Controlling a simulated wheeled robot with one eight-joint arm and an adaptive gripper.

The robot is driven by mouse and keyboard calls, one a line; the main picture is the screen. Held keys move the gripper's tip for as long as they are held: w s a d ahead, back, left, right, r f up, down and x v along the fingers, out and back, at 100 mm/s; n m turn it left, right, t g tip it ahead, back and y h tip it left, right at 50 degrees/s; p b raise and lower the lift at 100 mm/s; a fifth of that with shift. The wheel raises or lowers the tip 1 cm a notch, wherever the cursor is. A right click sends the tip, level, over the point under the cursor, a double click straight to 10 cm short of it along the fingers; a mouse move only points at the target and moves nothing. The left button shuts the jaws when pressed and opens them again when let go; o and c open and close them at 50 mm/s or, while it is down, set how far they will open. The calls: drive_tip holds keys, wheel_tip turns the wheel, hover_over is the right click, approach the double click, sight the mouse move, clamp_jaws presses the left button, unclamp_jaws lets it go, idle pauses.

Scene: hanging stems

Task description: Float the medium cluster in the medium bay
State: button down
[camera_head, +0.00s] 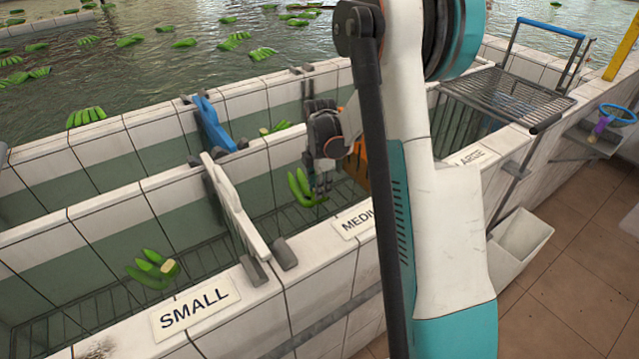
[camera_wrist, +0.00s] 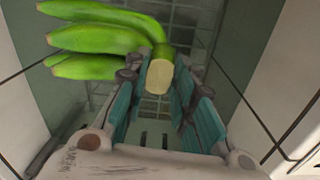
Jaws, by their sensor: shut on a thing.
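A green banana cluster (camera_head: 304,188) hangs at my gripper (camera_head: 324,182) in the head view, low inside the tiled bay behind the partly hidden MEDIUM sign (camera_head: 357,224). In the wrist view the cluster (camera_wrist: 100,38) shows several green fingers to the left, and its pale cut crown (camera_wrist: 160,77) lies between my gripper's fingers (camera_wrist: 158,92). My gripper is shut on the crown. Whether the cluster touches the water or the grid below cannot be told.
Another cluster (camera_head: 153,268) lies in the bay behind the SMALL sign (camera_head: 196,305). A white divider (camera_head: 234,207) and a blue one (camera_head: 212,123) stand across the troughs. A wire rack (camera_head: 507,97) sits at the right. Tiled walls close in on both sides of my gripper.

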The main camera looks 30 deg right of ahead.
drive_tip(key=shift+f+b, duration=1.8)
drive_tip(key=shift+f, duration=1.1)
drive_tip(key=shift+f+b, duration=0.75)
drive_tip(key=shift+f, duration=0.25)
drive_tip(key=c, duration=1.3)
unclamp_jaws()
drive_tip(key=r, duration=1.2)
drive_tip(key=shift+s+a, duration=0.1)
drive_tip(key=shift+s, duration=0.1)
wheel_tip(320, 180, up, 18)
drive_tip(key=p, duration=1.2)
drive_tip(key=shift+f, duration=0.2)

★ ★ ★ ★ ★

● Aim: Exactly and only the lines from the line with "Scene: hanging stems" to the line with "[camera_wrist, +0.00s]", both ends included, should be echoed. Do not carry over the pictures.

● Correct output:
Scene: hanging stems

Task description: Float the medium cluster in the medium bay
State: button down
[camera_head, +0.00s] 
[camera_wrist, +0.00s] 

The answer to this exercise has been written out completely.